During my presentations , I shared with them the questions that consumers share with me, and tips for how they can tell their own farm story.
Without fail, this presentation evokes passion and sparks conversation among farmers, but even more noticeably among young farmers.
This week there were some very clear themes that emerged - realities of farming that our young farmers are dying for you to know.
1. Our family farm is getting bigger - so that I can come home.
We discuss the fact that many Americans are less trusting of what they see as "big" farms and this always gets the same response, "We have to grow! How am I suppose to come back and also raise a family here if we don't find a way to generate more income?"
The often misunderstood reality is that while we are getting much more efficient and can handle more animals and more acres, growth on the farm also happens to allow one, or more, of the children to farm along side mom and dad.

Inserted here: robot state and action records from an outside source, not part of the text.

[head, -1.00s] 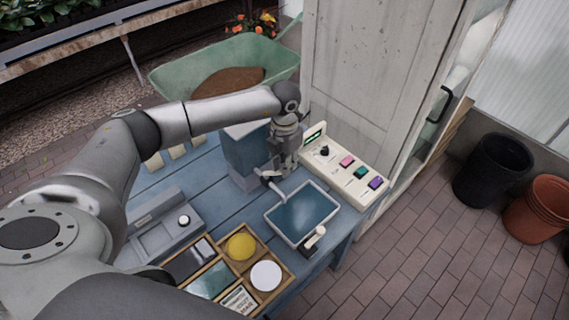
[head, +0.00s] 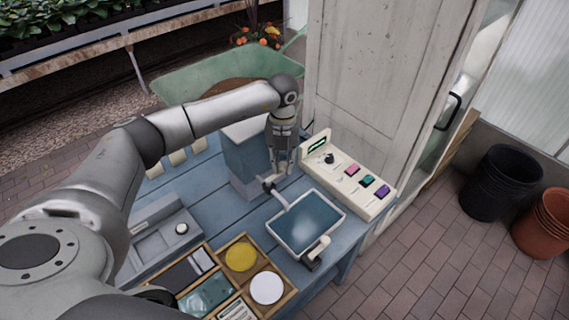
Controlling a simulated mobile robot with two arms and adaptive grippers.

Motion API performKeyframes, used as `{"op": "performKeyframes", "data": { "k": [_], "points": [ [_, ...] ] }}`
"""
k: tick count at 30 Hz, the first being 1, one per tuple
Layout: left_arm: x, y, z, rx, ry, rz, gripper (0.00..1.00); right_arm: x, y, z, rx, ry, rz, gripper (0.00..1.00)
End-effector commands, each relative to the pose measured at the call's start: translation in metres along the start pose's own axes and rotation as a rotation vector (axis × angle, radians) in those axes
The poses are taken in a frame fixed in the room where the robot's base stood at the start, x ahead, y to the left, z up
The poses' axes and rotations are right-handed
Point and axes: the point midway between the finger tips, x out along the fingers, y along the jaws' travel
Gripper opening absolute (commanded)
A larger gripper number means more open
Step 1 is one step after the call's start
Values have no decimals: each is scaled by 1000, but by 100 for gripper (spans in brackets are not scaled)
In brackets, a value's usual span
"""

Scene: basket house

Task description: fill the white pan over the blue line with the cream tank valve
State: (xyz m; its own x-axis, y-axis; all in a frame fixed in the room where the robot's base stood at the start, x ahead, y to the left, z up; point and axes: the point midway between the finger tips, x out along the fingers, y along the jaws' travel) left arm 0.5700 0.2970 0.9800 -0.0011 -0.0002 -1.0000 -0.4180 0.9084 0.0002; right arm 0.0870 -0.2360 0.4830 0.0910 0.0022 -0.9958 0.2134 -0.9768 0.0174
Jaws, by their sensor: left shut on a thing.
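The white pan (head: 334,211) stands on the blue table in front of the tank. Dark blue-grey liquid (head: 306,226) covers its floor, with a pale patch in the middle; I cannot make out the blue line. The tank (head: 247,158) is a blue-grey box behind the pan. A pale spout (head: 278,199) reaches from its base toward the pan's left corner. My left gripper (head: 274,177) points down beside the tank, shut on the valve at the spout, which its fingers mostly hide. My right gripper is not in view.
A cream panel (head: 350,180) with a knob and coloured buttons stands right of the tank. A small pale-handled lever (head: 318,249) sits at the pan's near corner. A wooden tray (head: 245,296) with yellow and white discs and a grey device (head: 160,240) lie nearer me.

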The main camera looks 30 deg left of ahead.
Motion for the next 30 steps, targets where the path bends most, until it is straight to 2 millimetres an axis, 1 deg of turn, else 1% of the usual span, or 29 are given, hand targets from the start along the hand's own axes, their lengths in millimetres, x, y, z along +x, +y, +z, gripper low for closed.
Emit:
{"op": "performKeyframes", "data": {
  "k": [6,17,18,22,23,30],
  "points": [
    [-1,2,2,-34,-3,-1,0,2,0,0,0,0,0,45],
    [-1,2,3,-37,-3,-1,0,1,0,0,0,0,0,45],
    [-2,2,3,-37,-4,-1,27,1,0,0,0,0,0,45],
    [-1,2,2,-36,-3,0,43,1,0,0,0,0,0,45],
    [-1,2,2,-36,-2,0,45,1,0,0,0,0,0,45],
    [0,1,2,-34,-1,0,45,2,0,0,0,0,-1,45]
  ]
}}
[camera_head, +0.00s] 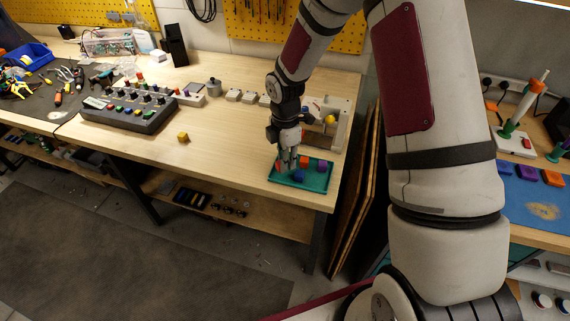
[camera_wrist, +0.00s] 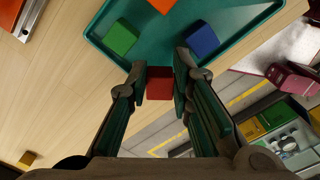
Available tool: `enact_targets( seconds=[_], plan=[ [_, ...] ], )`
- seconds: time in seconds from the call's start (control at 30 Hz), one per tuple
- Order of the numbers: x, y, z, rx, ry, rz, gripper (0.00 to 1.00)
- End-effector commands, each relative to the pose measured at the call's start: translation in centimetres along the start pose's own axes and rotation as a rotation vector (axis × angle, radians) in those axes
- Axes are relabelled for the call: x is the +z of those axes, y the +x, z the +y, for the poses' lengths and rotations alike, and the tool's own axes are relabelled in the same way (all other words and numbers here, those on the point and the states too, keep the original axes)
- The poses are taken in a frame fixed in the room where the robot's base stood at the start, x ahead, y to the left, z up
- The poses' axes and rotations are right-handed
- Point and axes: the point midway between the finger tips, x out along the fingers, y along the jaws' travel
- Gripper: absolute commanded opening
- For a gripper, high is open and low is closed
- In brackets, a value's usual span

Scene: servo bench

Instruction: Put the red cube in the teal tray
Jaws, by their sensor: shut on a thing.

2. I care about all the things you care about!
When I list the top concerns of our consumers - animal welfare, reducing chemical use, sustainability, food safety and nutrition, protecting the family farm- I am often met with baffled stares.
And then the response is always the same, "Of course they care about those things, so do I! How can they think I don't? Why would I be doing this if I didn't care about all of that?"
The problem isn't that we don't care. It's that we forget to explain WHY we farm they way we do, and we leave out how modern farming actually addresses all of those concerns better than any time in our farming history.
3. I love what I do, but this my job.
I share comments left online, where people claim they cannot trust us because we "only farm for money" or are "driven by profit".
The farmers always meet these comments with confusion, followed by anger. "Who out there goes to work every week without getting a paycheck? I love what I do, but we have bills to pay as well, and no one is getting rich out here."
The anger comes because most of the men and women sitting in the room during these conversations either have been before, or currently are, struggling to make ends meet on reduced margins and increased operating costs.
"The public wants to talk about the few years we had good profits. But they want to forget all the years we barely broke even, or the years we actually lost money."
The farmers also want to point out that they, or a spouse, and often both, have to work off farm jobs in order to be able to farm.
"It's not like it used to be. With land and machinery costs I can't afford to farm without having a full time job in town also."
4. It doesn't work like in a textbook.
The conversation always gets passionate when they start talking about all the non-farmers who have told them how they think they should be doing it, because they've read something online. One young man summed it up well this week.
"I was like that too- just like these people who have done 'google research' about farming. I came home from college ready to show Dad and Granddad how to do it. It took exactly one growing season for me to realize that real life farming doesn't work like the textbooks and college professors say it will. Turns out you've got to trust the guys who have been at it for 40+ years."
Many of them share a similar frustration of someone farming on a very small scale, or even someone with a garden, trying to offer up critism for what they do. "A lot of this trendy stuff works fine small scale. But it's not realistic for the typical size farm nor can it meet the demands on agriculture."
They are also quick to communicate how much their educations are contributing to the farm. As an industry, we are returning more young people to the farm with college degrees than ever before.
They are getting better everyday, but you can't just throw out what early generations have learned the hard way because of a college degree.
5. We want to tell you our story.
This generation of farmers is more eager than ever to share their story with you. They are popping up all over social media and stepping up within their communities.
A young woman said it so well, "I know people have all these questions. I just wish they would ask us, the actual farmers. We don't just want to tell them, we want to show them!"
Occasionally, the gap between consumer and farmer seems too large to bridge and I get overwhelmed.
But after a week like this one, of having conversations with dozens of young men and women who are passionate about being the best farmers our country has ever seen, I have no doubt that our industry is moving in the right direction - both in terms of continued improvement in food, fuel and fiber production AND in terms of communicating with an increasingly further removed public.